Nuno Madureira

Não abundam os registos, mas o auge da minha carreira de peladeiro aconteceu em meados da década de 90. Nesse tempo, eu integrava uma lendária ala esquerda da equipa do jornal «A Bola» que, se a memória não me falha – o que é uma forte possibilidade, admito – permaneceu invicta durante 29 partidas consecutivas. Tantas como a mágica Hungria de 1954, mas com um futebol muito mais evoluído. E, principalmente, marcando mais golos – isto se a memória não me atraiçoar, o que está longe de ser garantido.
O que me traz aqui, porém, não são os míticos placares de 7-1, 9-2 e, talvez, um ou outro 16-0, com que puníamos a tenaz oposição dos nossos adversários. Nem sequer o meu quinhão de golos memoráveis de canhota, capazes de arrancar aplausos aos dois privilegiados que, em média, nos viam em acção nos palcos sagrados de Pina Manique, do Fofó, do Restelo (campo de treinos) ou da Tapadinha.
O que eu quero mesmo contar-vos – e disso há registos, em foto e vídeo, que não me deixam ficar mal – é como, nesse período áureo da carreira, desfrutei do raro privilégio de ter as minhas chuteiras abençoadas por um sopro divino, não uma, mas duas vezes em menos de um ano.
A primeira aconteceu quando, jovem repórter imberbe, cumpri um dos sonhos de infância – acompanhar Chico Buarque na sua digressão futebolístico-musical (a ordem dos factores não é arbitrária) por Lisboa, Porto e Aveiro. Rapidamente recrutado para o não menos lendário Polytheama, no primeiro dos muitos jogos que a produção dos concertos agendou reforcei o meu estatuto na equipa por uma singular coincidência: além de levar sempre dois pares de chuteiras no meu saco, calçava o mesmo número de Chico.
Dado o meu bom rendimento e, não menos importante, a rápida adaptação da bota ao pé do artista, fiquei assim, nessa memorável tournée, com um papel duplamente fundamental: fornecia passes e cruzamentos milimétricos mas, principalmente, as chuteiras para o Chico, capitão de equipa e ponta-de-lança de recursos inesgotáveis – apesar de, como ele próprio dizia, os concertos nas vésperas dos jogos lhe desviarem o foco do essencial.
Só isto já teria sido pretexto para guardar aquelas chuteiras muito para lá do seu prazo de validade. Mas quis o destino que um ano mais tarde, nos arredores de Paris – no estádio Issy-les-Molineaux, mais precisamente – a equipa de «A Bola», reforçada por um Eusébio cinquentão e um quarentão Humberto Coelho, se preparasse para defrontar o L’Equipe, que tinha convocado Platini e Rocheteau, além do árbitro Joël Quiniou.

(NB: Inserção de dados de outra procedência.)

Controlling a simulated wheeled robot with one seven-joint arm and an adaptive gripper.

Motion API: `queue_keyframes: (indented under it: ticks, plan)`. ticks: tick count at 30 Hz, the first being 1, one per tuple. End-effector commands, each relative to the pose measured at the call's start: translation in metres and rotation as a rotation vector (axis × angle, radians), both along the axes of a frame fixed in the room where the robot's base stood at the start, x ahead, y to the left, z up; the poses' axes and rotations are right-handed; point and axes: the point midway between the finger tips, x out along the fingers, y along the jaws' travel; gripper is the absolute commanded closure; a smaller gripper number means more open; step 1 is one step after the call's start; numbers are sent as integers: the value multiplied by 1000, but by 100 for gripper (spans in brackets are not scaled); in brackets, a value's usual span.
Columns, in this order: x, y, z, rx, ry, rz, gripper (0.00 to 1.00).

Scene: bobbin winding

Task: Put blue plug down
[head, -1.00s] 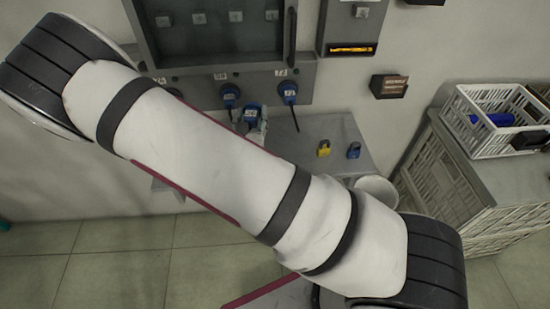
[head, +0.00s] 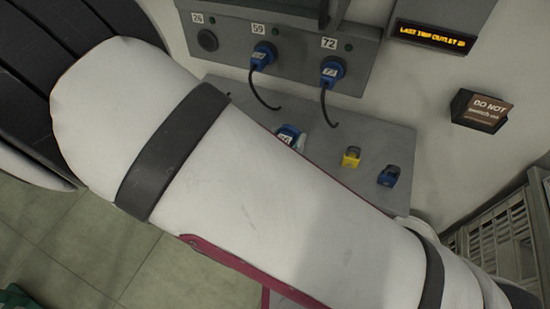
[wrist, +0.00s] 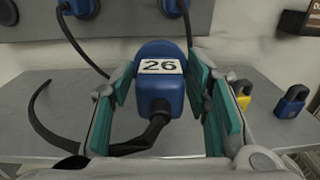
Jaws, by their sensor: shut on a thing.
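A blue plug (wrist: 158,98) with a white label reading 26 sits between the green-padded fingers of my gripper (wrist: 161,72) in the wrist view. The gripper is shut on it. A black cable bends from the plug's near end. In the head view the plug (head: 289,134) shows partly above my arm, over the grey shelf (head: 240,98). My arm hides most of the gripper there. I cannot tell whether the plug touches the shelf. Socket 26 (head: 207,40) on the wall panel is empty.
Blue plugs 59 (head: 262,57) and 72 (head: 332,71) sit in the panel, their cables hanging down. A yellow padlock (head: 351,157) and a blue padlock (head: 388,176) stand on the shelf to the right. A warning sign (head: 482,110) is on the wall.

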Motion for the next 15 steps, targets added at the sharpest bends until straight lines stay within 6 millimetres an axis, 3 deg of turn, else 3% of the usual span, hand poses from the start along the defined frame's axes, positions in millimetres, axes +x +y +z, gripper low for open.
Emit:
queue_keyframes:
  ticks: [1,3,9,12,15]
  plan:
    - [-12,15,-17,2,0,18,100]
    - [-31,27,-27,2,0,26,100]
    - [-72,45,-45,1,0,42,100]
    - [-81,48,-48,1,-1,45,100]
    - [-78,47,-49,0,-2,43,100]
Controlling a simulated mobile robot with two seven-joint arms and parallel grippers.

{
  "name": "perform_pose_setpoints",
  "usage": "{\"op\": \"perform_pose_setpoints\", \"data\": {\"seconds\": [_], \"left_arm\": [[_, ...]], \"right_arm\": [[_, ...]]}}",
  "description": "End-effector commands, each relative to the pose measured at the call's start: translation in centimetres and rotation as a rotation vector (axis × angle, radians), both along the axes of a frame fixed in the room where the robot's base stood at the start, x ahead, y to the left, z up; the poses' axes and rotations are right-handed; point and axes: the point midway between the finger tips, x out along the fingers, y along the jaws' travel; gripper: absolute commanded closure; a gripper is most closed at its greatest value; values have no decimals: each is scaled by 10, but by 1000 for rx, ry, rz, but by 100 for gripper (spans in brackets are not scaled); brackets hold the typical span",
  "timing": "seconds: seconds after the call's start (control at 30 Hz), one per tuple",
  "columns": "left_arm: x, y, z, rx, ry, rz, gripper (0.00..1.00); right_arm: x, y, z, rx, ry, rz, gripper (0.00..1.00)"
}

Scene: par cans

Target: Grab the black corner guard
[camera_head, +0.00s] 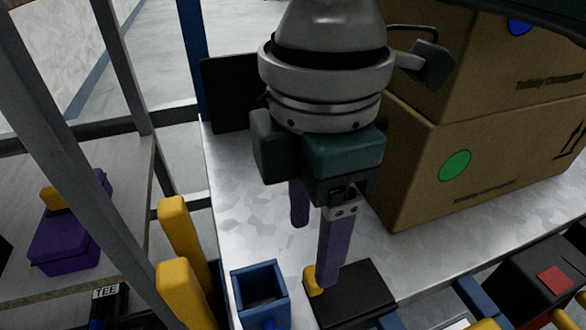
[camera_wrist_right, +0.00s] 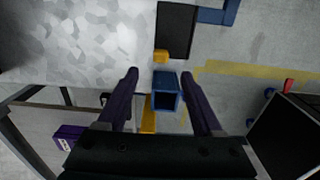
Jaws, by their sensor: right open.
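My right gripper (camera_head: 312,252) points down over the metal tabletop, open and empty, its two purple fingers apart. A flat black block (camera_head: 352,302) with a small yellow piece (camera_head: 313,283) at its left edge lies below the nearer finger. It also shows at the top of the right wrist view (camera_wrist_right: 175,30), beyond the fingertips. A black upright panel (camera_head: 224,98) stands behind the gripper, partly hidden by it. I cannot tell for sure which black piece is the corner guard. My left gripper is not in view.
A blue open-topped box (camera_head: 260,292) stands left of the black block, close to the fingers. Yellow posts (camera_head: 180,240) stand at the table's left edge. Stacked cardboard boxes (camera_head: 470,160) stand on the right. The metal tabletop (camera_head: 245,215) behind the blue box is clear.

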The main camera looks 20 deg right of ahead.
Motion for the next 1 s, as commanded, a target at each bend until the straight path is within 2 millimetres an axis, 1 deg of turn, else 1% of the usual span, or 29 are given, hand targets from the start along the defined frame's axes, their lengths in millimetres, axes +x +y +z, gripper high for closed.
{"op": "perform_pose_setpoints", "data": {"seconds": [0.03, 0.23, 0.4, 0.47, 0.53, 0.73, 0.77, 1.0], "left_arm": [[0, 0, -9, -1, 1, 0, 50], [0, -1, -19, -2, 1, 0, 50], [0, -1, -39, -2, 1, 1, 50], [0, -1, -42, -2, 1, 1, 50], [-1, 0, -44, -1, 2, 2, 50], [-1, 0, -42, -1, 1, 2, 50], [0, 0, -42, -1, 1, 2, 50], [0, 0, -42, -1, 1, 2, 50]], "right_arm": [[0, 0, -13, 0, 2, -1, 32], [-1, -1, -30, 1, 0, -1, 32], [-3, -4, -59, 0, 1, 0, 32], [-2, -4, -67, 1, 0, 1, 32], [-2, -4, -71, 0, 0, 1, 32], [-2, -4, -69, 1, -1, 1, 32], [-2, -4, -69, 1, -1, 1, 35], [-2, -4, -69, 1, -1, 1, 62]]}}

E aconteceu que Eusébio, vindo directamente de uma visita a uma casa do Benfica, nos Estados Unidos, não tinha chuteiras com ele – foi novamente do meu saco que saíram as botas usadas nessa noite pelo King.
Resumindo, até pode ter havido um ou outro pé esquerdo melhor que o meu a passar pelos relvados portugueses – mas desafio qualquer um a apresentar um melhor currículo de emprestador de botas. E é escusado dizer que, depois disso, mais ninguém teve ou terá autorização para calçar aquelas chuteiras, as chuteiras dos génios. Com uma excepção, que me faz, vinte anos passados, continuar a andar com elas no saco. Diego Armando, estas linhas são para ti: no dia em que vieres a Portugal para uma peladinha e não tiveres trazido calçado, já sabes a que porta bater.


Co-fundador do site MaisFutebol, em 2000, assumiu o cargo de director em Janeiro de 2015, função que desempenhou até Agosto de 2016. Anteriormente tinha passado nove anos no jornal A Bola.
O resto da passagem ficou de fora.